On 2/9/2016 3:09 PM, Phillip Hallam-Baker wrote:

Lots of things are already deployed. You presented a corner case. I
pointed out that there is no need to handle that corner case in the IP
layer.

That's very NIMBY of you.

Not really. A tunneling layer is going to have to deal with
fragmentation under your model.

[Since Joe doesn't seem to be responding to the argument I made, I'll
not flog that horse further]


        - now you want that info even further obscured by another
        layer of encapsulation

No, you raised the tunnel in tunnel corner case. I didn't suggest
requiring anything of the sort.

If your tunnel can't fit the input packet on a 64K clean pipe, then it
should have the responsibility to figure out how to fragment.

As long as it doesn't use "your" protocol to do it (IP)?
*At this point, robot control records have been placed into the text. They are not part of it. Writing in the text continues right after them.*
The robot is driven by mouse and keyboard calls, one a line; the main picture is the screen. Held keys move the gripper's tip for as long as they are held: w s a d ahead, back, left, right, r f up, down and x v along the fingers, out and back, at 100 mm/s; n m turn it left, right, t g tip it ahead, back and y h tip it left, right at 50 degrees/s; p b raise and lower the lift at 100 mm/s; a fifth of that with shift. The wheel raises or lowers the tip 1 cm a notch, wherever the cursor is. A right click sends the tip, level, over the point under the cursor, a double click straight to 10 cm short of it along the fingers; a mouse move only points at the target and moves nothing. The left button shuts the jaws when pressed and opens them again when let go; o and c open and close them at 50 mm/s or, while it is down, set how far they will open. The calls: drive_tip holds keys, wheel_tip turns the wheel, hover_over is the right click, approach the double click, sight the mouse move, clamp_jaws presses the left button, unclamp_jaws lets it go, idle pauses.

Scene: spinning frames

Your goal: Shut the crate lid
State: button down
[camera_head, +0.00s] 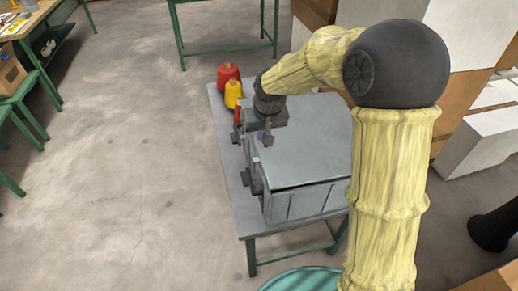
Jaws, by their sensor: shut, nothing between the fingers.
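The grey crate (297,204) stands on a grey-topped table, partly hidden behind my arm. Its flat grey lid (310,150) lies over the top, and a thin dark line shows under its front edge. I cannot tell whether the lid is fully down. My gripper (252,140) is shut and empty, pointing down at the crate's left edge, close to the lid. Whether it touches the lid is unclear. The crate's right side is hidden by my arm.
A red spool-like item (229,73) and a yellow one (233,94) stand at the table's (225,142) back left corner. Stacked boxes (475,90) stand behind on the right. A teal round object (303,280) is at the bottom. The floor on the left is clear.

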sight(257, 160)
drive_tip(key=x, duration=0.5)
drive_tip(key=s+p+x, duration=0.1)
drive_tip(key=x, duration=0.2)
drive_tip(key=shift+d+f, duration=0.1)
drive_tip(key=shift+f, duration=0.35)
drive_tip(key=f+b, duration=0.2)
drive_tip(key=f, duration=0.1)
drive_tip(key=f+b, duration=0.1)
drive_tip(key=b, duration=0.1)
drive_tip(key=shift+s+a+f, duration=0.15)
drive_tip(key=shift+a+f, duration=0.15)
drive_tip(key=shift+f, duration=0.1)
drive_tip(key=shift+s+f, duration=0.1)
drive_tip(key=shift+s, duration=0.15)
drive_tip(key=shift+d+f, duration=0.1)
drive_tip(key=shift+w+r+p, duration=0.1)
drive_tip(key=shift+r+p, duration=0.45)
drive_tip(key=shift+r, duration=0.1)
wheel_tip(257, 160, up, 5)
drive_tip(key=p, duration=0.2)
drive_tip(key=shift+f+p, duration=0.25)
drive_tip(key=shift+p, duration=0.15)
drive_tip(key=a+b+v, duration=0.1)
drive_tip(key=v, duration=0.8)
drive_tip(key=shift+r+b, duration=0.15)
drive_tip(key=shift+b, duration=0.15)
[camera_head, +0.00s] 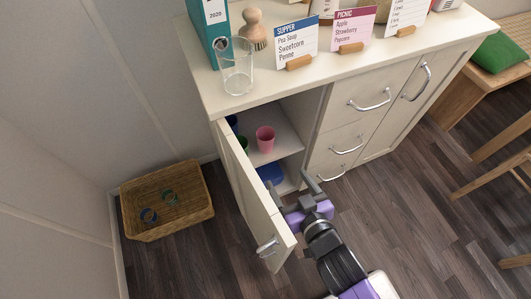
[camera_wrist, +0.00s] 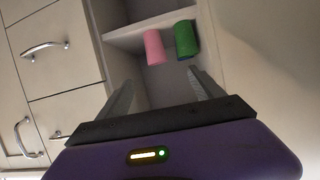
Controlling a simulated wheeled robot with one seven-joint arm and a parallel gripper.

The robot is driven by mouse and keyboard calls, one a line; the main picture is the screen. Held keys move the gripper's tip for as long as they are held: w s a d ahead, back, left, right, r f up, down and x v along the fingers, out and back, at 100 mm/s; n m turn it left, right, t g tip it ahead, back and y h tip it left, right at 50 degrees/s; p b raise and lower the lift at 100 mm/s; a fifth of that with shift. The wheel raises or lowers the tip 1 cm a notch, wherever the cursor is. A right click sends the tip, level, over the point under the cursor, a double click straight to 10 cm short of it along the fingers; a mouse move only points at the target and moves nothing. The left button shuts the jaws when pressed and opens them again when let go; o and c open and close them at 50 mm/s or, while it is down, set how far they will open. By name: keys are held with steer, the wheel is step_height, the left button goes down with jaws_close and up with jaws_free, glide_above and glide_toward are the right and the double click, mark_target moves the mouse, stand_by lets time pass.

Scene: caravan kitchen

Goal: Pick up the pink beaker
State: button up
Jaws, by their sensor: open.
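The pink beaker (camera_head: 265,138) stands upright on the upper shelf (camera_head: 286,140) inside the open cupboard. In the wrist view the pink beaker (camera_wrist: 155,47) shows beyond my fingers, with a green beaker (camera_wrist: 186,39) close on its right. My gripper (camera_head: 291,194) is open and empty at the cupboard opening, in front of and below the pink beaker, apart from it. In the wrist view my gripper's fingers (camera_wrist: 160,82) are spread wide, with the pink beaker ahead between their lines.
The open cupboard door (camera_head: 254,199) stands left of my gripper. A blue item (camera_head: 270,174) lies on the lower shelf. Drawers (camera_head: 357,109) are on the right. A clear glass (camera_head: 236,66) and menu cards (camera_head: 297,41) stand on the counter. A wicker basket (camera_head: 168,222) is on the floor.

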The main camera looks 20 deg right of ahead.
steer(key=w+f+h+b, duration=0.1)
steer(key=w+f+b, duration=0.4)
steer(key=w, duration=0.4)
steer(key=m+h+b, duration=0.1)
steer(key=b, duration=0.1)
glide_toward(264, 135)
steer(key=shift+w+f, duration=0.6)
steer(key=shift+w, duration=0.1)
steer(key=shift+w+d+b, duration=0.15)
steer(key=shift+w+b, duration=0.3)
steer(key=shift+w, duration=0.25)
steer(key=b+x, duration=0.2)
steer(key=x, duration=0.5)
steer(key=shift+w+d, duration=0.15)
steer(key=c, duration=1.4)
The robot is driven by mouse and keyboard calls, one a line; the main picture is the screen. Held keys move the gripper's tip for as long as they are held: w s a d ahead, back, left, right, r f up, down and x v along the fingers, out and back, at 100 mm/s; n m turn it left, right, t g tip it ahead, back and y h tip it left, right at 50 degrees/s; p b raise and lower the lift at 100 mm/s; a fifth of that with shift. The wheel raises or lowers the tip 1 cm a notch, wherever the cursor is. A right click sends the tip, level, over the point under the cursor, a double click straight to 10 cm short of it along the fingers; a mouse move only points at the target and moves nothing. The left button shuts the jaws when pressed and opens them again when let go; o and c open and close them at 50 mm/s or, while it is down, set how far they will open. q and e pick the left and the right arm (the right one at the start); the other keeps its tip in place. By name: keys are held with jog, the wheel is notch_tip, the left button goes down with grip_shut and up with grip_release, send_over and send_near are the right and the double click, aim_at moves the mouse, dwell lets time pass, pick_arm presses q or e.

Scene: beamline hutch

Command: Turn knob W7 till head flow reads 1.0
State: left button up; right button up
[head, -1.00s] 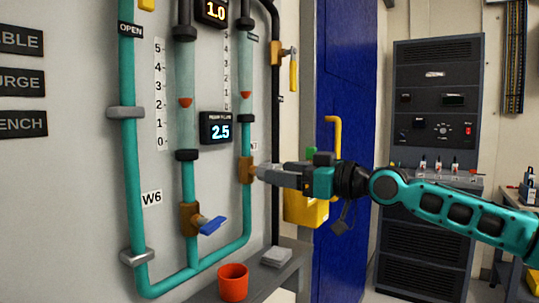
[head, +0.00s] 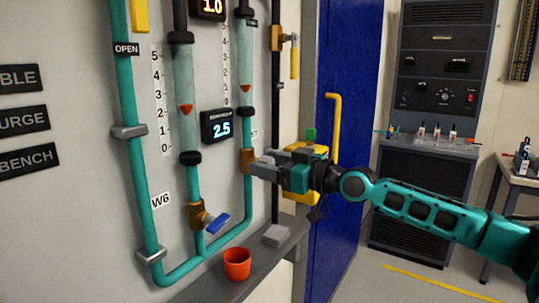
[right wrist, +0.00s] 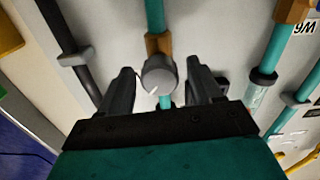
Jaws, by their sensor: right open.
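Knob W7 (right wrist: 159,76) is a round grey knob with a white pointer line, on a brass valve body (head: 246,161) of the right teal pipe. My right gripper (right wrist: 160,70) is open, with one finger on each side of the knob and a gap showing on both sides. In the head view my right gripper (head: 258,164) hides the knob and most of its label. A cyan display (head: 221,126) reads 2.5; its caption is too small to read surely. An orange display (head: 209,8) above reads 1.0, cut by the top edge. My left gripper is not in view.
The W6 valve (head: 203,217) with a blue lever stands to the left. A red cup (head: 237,264) and a grey block (head: 276,235) sit on the shelf below. A blue door (head: 350,75) with a yellow handle (head: 335,125) is behind my right arm.

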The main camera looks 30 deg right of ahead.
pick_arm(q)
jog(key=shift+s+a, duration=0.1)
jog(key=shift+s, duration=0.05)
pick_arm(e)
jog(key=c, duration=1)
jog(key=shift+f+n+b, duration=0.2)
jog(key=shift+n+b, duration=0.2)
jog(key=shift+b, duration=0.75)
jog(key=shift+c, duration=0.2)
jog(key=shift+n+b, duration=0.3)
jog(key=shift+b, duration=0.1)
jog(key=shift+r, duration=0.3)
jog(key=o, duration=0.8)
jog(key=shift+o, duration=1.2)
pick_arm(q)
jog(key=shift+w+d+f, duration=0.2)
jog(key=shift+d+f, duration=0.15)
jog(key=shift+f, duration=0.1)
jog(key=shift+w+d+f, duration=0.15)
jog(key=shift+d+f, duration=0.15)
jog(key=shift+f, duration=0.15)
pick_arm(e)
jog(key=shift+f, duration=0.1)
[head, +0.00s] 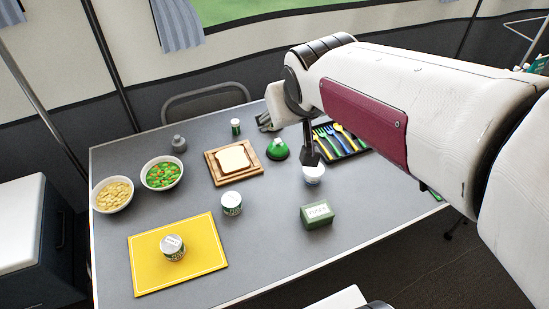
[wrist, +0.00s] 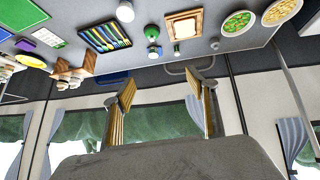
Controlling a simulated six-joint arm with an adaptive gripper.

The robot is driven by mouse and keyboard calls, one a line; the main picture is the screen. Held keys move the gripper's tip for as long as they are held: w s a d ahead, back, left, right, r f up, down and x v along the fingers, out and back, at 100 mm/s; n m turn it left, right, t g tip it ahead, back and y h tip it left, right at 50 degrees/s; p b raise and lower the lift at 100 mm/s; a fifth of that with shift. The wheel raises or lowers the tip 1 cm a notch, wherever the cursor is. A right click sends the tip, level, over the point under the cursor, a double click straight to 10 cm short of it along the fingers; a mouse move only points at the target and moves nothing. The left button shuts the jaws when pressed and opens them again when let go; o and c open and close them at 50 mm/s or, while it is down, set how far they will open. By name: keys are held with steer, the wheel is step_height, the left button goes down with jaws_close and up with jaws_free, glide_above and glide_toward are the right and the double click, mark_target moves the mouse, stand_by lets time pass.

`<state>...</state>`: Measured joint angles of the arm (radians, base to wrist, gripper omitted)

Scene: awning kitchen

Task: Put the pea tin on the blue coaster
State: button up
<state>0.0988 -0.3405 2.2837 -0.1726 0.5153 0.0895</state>
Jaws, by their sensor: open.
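One tin (head: 173,248) stands upright on the yellow mat; the other tin (head: 232,204) stands on the bare grey table. I cannot read which is the pea tin. No blue coaster shows in the head view, where my arm hides part of the table's right side. In the wrist view, a blue patch (wrist: 5,35) at the left edge may be the coaster, but it is cut off. My gripper (head: 267,121) is above the table's far edge; in the wrist view its fingers (wrist: 165,88) are apart and empty.
A green box (head: 317,215) is near the front. The yellow mat (head: 205,230) lies front left.

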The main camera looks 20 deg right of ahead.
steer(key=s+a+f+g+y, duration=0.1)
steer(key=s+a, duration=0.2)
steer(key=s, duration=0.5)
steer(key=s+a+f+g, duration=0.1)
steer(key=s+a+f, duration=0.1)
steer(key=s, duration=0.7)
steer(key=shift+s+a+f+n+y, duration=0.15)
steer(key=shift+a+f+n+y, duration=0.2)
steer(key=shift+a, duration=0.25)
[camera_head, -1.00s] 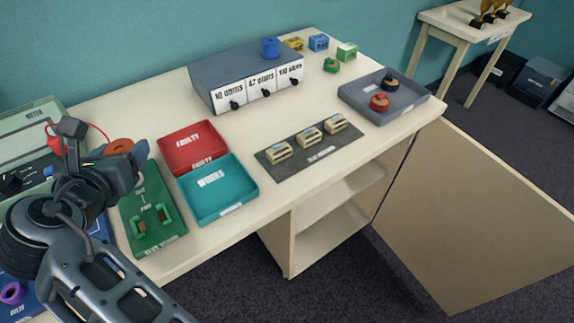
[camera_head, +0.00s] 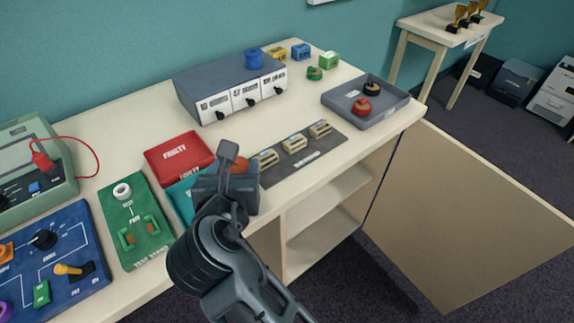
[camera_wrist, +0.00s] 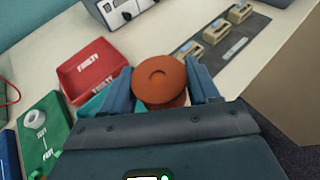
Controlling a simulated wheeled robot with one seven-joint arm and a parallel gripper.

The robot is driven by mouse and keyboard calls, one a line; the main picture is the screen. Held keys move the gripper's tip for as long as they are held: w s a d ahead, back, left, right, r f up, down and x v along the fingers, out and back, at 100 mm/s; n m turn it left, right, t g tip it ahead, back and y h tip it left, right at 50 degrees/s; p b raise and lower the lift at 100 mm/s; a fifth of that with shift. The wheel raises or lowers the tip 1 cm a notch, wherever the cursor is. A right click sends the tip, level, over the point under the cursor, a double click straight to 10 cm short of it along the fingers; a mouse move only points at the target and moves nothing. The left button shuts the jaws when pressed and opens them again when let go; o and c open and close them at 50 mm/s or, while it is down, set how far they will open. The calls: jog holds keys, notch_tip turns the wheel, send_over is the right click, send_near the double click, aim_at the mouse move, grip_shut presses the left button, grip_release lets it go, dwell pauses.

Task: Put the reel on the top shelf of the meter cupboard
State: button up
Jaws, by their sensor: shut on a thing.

Why?


Because the Internet architecture says to keep the core as simple as
possible. IP fragmentation introduces complexity that should be kept
out of the core. That is why.

We needed that feature in the Inter-network in 1980. We do not need
that feature int the core today. So it SHOULD NOT be an IP feature. It
can be a higher layer feature, it can be a feature that can still be
used at the network level.

Tunneling, encapsulation, VPNs, IP-in-IP are all network activities.
They shouldn't ever occur on the Inter-Network by definition.


Someone has to support tunneling somewhere. IP is intended to be the
universal interoperability layer - which means that it ought to be the
layer to support it.

No, IP is the Inter-network Protocol.

The universal interop layers are UDP and TCP.